But it turns out that while I was napping, a whole bunch of other guys have beaten me to the punch. Here’s a column I read the other day by a guy named Perry Michael Simon who edits a radio industry website called All Access. Simon strikes a “balanced” point-of-view, essentially saying that talk radio may in fact be dead, but hey! Zombies are dead too, and they’re still walking around, aren’t they? In fact, I defy you to read that column without agreeing with about half of it and disagreeing with the other half. (That’s either the mark of a truly great writer or an industry hack who doesn’t want to offend his radio subscribers .)

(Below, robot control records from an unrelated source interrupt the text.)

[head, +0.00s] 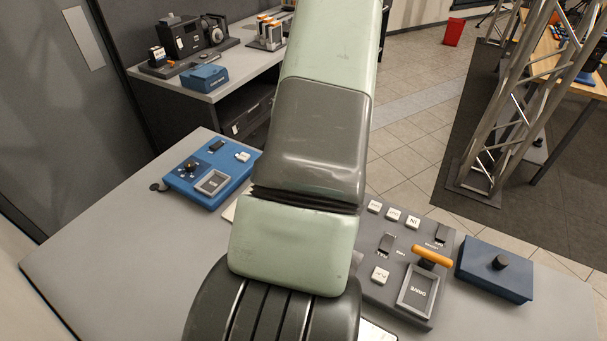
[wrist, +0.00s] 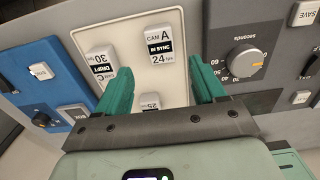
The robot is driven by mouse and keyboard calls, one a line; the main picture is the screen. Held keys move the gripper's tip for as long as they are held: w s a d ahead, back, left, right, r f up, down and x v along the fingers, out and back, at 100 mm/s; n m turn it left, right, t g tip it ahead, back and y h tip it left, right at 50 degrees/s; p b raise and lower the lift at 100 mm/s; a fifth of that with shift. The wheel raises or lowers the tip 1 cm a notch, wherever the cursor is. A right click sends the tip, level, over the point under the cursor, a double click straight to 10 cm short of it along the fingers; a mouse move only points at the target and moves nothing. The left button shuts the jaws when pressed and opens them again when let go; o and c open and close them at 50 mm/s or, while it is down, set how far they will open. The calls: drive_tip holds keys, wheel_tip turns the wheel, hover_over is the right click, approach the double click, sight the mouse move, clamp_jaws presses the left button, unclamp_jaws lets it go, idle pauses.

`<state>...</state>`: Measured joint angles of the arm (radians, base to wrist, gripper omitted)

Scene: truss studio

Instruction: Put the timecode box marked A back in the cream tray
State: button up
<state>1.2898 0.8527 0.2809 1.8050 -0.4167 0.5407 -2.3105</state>
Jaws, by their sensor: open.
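The timecode box marked A (wrist: 160,46) has a white face with a dark "IN SYNC" label and "24 fps". In the wrist view it is within the outline of the cream tray (wrist: 182,95); whether it touches the tray floor I cannot tell. My gripper (wrist: 159,67) has two teal fingers spread apart with nothing between the pads; the box lies just beyond the fingertips. A box marked C (wrist: 101,62) is by the left finger. Another box marked 25 (wrist: 149,102) is partly hidden by my gripper. In the head view my arm hides the boxes and most of the tray.
A blue control box (head: 208,180) stands left of my arm. A grey control panel (head: 405,262) with an orange-handled lever and a blue box with a black knob (head: 497,268) stand right. The grey tabletop (head: 110,260) is clear at left. A side table (head: 205,88) holds equipment behind.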

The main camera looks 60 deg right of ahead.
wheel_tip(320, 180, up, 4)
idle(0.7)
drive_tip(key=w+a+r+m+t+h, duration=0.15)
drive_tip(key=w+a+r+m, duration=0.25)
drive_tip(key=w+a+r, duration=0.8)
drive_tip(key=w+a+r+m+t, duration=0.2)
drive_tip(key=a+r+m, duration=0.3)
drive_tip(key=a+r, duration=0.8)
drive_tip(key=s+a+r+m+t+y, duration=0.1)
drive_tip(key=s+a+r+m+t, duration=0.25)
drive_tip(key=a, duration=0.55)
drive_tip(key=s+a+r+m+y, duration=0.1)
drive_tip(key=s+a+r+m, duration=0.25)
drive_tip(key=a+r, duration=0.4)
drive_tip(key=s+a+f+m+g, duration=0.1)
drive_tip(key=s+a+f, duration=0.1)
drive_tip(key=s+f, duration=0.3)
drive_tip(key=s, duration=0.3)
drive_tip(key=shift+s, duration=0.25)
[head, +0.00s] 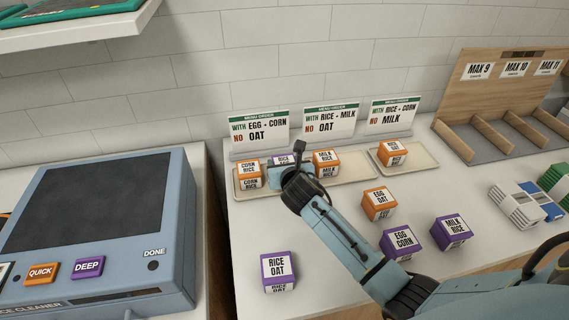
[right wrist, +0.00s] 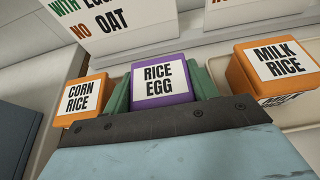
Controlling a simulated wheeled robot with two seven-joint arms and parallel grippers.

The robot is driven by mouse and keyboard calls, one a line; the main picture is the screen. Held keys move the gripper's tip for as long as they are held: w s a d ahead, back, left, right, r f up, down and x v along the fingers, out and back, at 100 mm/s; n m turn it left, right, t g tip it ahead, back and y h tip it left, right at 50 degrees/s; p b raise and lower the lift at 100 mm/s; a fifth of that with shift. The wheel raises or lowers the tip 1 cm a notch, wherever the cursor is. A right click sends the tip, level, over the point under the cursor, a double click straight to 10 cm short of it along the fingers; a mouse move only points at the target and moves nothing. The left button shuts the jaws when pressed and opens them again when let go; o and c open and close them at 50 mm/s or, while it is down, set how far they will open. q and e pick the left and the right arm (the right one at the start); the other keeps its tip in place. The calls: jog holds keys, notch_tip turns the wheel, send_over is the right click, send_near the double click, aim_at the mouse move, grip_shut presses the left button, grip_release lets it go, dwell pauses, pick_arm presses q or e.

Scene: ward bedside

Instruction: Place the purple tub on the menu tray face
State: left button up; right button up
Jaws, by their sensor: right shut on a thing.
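My right gripper (head: 287,172) is shut on a purple tub (right wrist: 165,85) labelled RICE EGG, with a green finger on each side of it in the right wrist view. In the head view, only part of this purple tub (head: 284,159) shows past my gripper. It is at the left menu tray (head: 242,193), between an orange CORN RICE tub (head: 249,176) and an orange MILK RICE tub (head: 326,163). Its underside is hidden, so I cannot tell whether it touches the tray. My left gripper is not in view.
Menu cards (head: 260,131) stand behind the trays. A right tray (head: 424,160) holds an orange tub. Loose purple tubs (head: 279,266) and an orange EGG OAT tub (head: 379,203) stand in front. A blue cleaner (head: 100,220) is left, a wooden rack (head: 490,100) right.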

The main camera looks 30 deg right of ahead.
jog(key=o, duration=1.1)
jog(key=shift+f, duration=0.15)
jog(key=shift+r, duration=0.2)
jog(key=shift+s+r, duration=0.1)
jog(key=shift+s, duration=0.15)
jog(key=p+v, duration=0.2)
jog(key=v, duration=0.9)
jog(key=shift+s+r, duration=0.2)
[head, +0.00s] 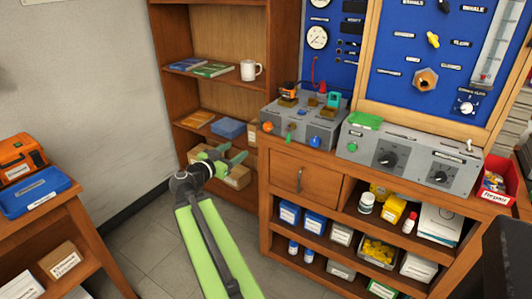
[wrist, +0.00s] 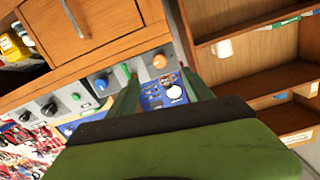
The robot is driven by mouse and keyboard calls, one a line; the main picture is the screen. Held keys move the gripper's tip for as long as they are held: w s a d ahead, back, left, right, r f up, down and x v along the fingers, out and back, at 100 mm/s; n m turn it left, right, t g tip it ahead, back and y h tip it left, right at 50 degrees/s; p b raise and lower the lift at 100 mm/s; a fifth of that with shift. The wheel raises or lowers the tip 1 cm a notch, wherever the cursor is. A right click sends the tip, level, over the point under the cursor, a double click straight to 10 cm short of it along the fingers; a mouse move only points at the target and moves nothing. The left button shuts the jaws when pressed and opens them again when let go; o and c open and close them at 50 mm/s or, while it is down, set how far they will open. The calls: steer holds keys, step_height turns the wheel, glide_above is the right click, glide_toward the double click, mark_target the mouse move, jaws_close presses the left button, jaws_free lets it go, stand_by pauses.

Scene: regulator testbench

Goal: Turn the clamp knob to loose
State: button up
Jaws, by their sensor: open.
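I cannot tell for sure which control is the clamp knob, as the labels are too small to read. Other knobs on the grey bench units are an orange one (head: 268,127), a blue one (head: 315,141) and black dials (head: 387,158) (head: 440,177). My gripper (head: 238,157) is open and empty in front of the shelf, left of the bench and apart from every knob. In the wrist view its two fingers (wrist: 160,88) are spread, with the orange knob (wrist: 160,62) seen between them.
The wooden bench (head: 302,160) has a drawer and shelves of boxes and bottles. A bookcase (head: 215,20) with a white mug (head: 250,70) stands behind my gripper. A red bin (head: 495,178) is at the bench's right end. The floor (head: 150,240) left of my arm is clear.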

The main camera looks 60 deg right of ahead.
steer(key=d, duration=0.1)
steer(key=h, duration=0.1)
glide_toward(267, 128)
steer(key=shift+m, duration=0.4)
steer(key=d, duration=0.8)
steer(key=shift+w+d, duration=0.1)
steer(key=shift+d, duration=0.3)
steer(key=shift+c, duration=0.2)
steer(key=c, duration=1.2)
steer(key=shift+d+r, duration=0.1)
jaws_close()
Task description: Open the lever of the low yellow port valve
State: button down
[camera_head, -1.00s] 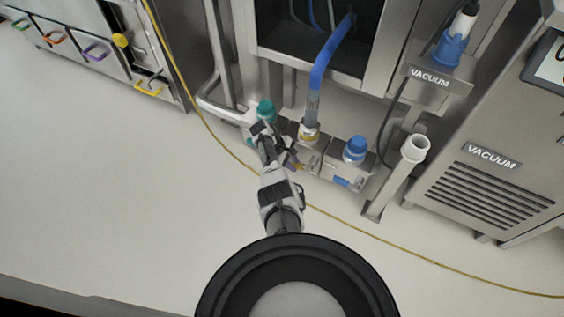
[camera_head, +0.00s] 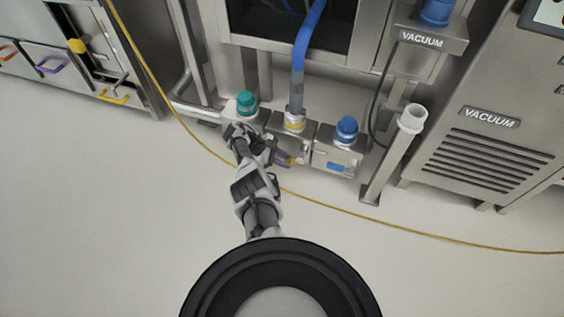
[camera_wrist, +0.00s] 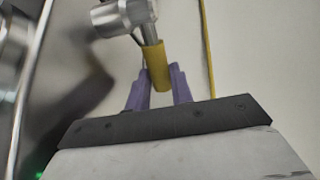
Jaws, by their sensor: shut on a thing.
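A teal-capped port (camera_head: 246,104) is left of the yellow port and a blue-capped port (camera_head: 346,130) is right. A white-topped upright pipe (camera_head: 411,118) stands farther right. A thin yellow cable (camera_head: 345,213) crosses the floor. Open floor lies to the left.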

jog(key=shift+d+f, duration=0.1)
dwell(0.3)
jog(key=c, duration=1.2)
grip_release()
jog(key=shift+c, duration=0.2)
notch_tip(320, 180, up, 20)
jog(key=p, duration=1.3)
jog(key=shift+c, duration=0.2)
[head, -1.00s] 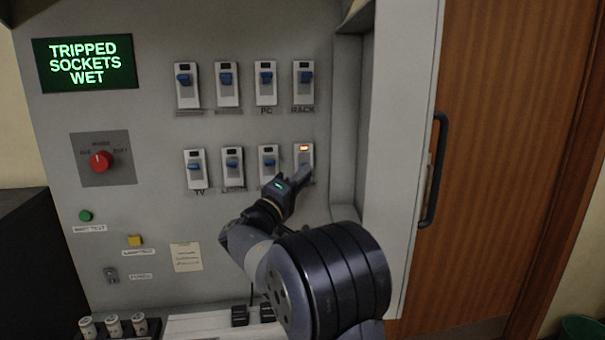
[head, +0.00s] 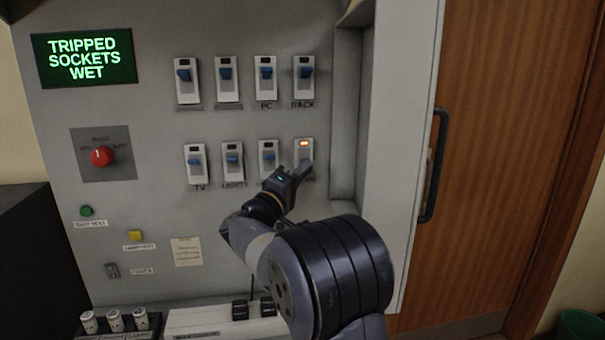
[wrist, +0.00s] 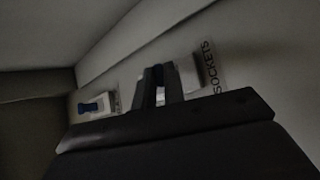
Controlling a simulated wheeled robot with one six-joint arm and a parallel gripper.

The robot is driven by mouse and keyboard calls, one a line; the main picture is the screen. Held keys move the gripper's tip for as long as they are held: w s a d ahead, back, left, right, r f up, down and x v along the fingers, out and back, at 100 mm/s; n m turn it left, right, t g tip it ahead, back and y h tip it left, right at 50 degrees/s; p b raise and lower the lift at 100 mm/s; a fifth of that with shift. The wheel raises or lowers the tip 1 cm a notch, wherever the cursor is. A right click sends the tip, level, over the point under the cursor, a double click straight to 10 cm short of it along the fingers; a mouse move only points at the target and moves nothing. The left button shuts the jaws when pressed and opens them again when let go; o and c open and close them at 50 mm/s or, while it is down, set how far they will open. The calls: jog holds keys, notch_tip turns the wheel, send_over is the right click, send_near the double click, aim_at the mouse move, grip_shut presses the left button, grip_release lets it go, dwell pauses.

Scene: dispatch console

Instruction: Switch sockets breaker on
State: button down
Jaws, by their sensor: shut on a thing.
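The sockets breaker (head: 304,147) is the white unit at the right end of the lower row in the head view, with an orange lamp lit at its top. My gripper (head: 304,168) is at its lower half, and the fingers mostly hide its lever and label. In the wrist view, the breaker (wrist: 187,74) sits behind my fingers, beside the label "SOCKETS" (wrist: 211,68). My gripper (wrist: 163,76) is shut on its blue lever (wrist: 157,73), seen between the fingers. The lever's exact position is hard to tell.
Several other breakers with blue levers are close by, such as the rack breaker (head: 304,80) above. A red mode knob (head: 101,156) is at left. A cabinet side wall (head: 345,130) juts out at right.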

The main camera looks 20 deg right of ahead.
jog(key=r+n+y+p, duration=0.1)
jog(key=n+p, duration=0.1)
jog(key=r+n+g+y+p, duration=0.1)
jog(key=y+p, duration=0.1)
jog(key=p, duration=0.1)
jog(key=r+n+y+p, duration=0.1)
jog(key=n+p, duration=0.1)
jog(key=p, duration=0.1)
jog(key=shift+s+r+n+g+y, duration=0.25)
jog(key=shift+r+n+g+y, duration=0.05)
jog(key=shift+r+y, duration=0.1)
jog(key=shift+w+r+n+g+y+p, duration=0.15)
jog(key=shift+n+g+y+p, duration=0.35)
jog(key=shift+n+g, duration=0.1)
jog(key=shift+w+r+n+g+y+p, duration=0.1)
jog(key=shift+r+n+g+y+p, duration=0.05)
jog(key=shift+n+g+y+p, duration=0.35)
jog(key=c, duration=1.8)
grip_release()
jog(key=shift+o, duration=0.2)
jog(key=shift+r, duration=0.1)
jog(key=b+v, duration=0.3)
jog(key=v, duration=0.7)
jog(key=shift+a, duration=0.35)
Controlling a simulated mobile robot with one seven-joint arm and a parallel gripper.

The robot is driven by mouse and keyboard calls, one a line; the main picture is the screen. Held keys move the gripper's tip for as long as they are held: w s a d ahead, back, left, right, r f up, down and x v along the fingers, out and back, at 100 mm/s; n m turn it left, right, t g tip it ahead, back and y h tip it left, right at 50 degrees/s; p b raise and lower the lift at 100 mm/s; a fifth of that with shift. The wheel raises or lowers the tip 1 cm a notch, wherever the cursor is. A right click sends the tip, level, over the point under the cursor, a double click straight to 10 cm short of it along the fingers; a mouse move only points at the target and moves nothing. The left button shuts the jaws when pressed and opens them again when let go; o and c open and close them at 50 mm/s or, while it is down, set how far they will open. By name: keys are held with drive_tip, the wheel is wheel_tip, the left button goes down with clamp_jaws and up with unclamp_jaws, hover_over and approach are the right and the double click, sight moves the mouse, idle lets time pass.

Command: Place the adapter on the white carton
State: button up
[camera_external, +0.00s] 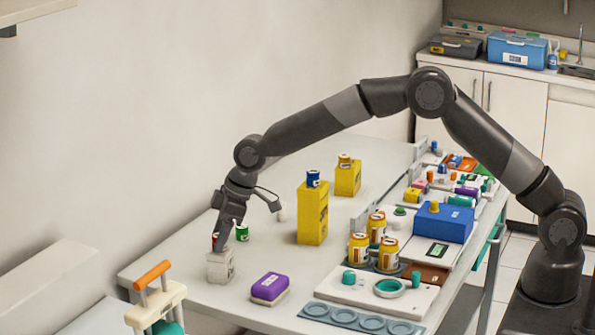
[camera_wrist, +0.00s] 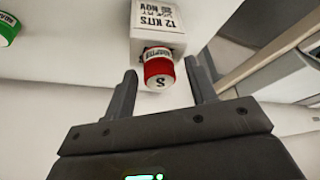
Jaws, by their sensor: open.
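The white carton (camera_external: 221,266) stands near the left end of the table. It has dark print on its side, which also shows in the wrist view (camera_wrist: 158,17). The adapter is a small red cylinder with a white label band, marked S on its end (camera_wrist: 158,70). It appears to rest on the carton; the exact contact is hidden. In the external view only a sliver of red (camera_external: 214,241) shows behind my fingers. My gripper (camera_wrist: 160,72) is open, one finger on each side of the adapter, with visible gaps. It points down over the carton in the external view (camera_external: 224,236).
A green-labelled cylinder (camera_external: 242,232) stands close behind the carton. A purple-topped block (camera_external: 270,288) lies to its right. A tall yellow box (camera_external: 312,217) with a blue-topped jar stands farther right. The table's left edge is near; the table behind the carton is fairly clear.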

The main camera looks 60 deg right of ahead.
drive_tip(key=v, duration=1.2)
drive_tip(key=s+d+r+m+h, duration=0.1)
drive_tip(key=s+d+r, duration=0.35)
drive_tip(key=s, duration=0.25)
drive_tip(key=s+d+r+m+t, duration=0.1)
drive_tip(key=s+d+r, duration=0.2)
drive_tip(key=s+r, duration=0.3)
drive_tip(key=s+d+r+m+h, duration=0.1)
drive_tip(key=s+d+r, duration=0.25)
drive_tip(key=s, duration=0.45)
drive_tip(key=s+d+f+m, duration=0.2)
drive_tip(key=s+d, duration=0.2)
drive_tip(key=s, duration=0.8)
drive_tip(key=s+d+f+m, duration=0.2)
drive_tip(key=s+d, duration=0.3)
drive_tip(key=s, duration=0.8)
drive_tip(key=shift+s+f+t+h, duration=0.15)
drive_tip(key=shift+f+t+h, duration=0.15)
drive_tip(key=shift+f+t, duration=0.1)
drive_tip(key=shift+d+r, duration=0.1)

I found Simon’s piece on a Facebook page devoted to “the former listeners of KGO” radio. This is a page that was started by disgruntled listeners of the once hallowed Bay Area talker right after Cumulus Broadcasting acquired the station, abruptly changed format to “all news”, and shit-canned a bunch of legendary broadcasters in the process. At one time, KGO held a record for the longest sustained stretch of #1 ratings in the history of radio. Now it’s just another middle-of-the-pack news station, monotonously jamming superficial news fluff in and around endless traffic and weather reporting. I’m sure when the former listeners of KGO started their Facebook page, there was, in their minds at least, a glimmer of hope that the whole thing would be reversed and that KGO would magically revert to its former self, as if waking from a bad dream.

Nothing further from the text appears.